Les experts s’accordent à dire que la Russie veut se présenter comme un acteur responsable. « Les autorités russes savent bien qu’elles ne peuvent pas uniquement utiliser l’intimidation sur la scène internationale. Les diplomates ont donc eu un rôle important », indique Aude Merlin.

Cela ne veut pourtant pas dire que la Russie a fait des concessions. « L’accord a sûrement pris en compte les intérêts russes », affirme l’experte de l’ULB. « L’accord est d’ailleurs assez flou sur le futur de l’Ukraine. Tous les acteurs y trouvent leur compte, y compris Vladimir Poutine. L’accord n’a pas modifié son discours, il a toujours affirmé vouloir éviter l’escalade », précise Xavier Follebouckt.

Les sanctions économiques ont-elles fait peur à Poutine ?

Selon Aude Merlin, les questions économiques ont dû jouer un rôle dans l’accord trouvé. « Vladimir Poutine a pris conscience que les sanctions occidentales pouvaient avoir des conséquences lourdes sur l’économie russe, qui est pour l’instant assez fragile ». Pour Xavier Follebouckt, c’est sur le long terme que les sanctions économiques peuvent être disuasives. « Leur effet immédiat est surtout symbolique. C’est à long terme qu’elles peuvent avoir des conséquences réelles », explique-t-il.

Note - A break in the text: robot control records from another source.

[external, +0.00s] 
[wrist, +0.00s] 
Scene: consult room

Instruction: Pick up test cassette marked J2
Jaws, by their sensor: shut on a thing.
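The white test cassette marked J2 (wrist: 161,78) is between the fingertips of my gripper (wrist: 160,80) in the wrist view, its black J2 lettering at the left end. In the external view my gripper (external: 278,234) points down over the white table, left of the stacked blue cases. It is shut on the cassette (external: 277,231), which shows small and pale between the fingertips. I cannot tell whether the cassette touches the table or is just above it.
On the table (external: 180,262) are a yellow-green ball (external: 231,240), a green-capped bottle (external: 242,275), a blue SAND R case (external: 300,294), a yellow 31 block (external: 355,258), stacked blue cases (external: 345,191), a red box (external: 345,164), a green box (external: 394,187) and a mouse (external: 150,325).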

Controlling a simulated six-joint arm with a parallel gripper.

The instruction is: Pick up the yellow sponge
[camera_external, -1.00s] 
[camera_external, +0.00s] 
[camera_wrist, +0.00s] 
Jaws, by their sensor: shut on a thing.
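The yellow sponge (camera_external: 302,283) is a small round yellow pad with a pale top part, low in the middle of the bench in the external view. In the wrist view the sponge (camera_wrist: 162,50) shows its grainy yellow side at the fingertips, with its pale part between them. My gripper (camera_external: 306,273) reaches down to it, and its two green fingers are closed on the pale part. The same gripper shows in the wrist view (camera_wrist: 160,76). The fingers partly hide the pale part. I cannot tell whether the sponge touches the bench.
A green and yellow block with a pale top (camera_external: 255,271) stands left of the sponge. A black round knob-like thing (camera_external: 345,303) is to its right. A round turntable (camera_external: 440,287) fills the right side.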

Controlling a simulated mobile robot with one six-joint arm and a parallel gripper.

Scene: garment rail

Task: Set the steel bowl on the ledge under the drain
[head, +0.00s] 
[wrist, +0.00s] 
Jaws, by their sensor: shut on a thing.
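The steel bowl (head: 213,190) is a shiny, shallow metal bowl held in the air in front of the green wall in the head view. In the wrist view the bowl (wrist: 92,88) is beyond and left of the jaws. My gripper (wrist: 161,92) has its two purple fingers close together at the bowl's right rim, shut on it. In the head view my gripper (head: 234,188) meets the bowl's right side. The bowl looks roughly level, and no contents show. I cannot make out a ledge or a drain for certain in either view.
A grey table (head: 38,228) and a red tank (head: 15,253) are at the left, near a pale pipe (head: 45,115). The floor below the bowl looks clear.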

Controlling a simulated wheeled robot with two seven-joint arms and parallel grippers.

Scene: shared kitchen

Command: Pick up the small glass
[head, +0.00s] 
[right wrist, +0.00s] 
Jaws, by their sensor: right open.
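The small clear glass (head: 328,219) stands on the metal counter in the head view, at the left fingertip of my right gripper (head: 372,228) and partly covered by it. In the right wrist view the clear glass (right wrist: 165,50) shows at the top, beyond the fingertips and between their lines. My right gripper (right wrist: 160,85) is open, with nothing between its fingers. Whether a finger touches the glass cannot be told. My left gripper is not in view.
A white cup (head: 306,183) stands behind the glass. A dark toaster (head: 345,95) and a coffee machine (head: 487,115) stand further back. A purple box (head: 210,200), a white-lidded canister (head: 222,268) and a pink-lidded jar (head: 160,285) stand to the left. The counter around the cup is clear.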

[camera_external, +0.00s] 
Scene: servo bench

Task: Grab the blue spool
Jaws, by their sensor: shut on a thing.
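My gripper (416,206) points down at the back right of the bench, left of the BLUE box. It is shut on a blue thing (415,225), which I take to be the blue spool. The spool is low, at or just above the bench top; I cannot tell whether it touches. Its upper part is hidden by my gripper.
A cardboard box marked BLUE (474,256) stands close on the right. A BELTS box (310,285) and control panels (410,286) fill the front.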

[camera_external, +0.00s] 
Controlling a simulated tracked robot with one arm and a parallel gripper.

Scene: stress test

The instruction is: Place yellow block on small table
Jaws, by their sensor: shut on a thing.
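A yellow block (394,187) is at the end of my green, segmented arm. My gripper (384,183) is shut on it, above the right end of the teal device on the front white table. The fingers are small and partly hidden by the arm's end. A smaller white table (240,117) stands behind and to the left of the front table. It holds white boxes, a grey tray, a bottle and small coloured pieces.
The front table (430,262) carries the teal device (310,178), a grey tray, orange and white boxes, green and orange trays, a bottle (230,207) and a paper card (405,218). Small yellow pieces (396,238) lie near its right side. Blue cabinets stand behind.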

Le point le plus positif de l’accord est d’essayer d’éviter une guerre civile. D’autres réunions seront nécessaires pour préparer l’avenir de l’Ukraine. En attendant, des séparatistes prorusses occupant des bâtiments officiels à Donetsk ont déjà déclaré qu’ils ne quitteraient pas les lieux tant que les partisans de Kiev ne lèveraient pas leur camp à « Maïdan », la place de l’Indépendance dans le centre de la capitale.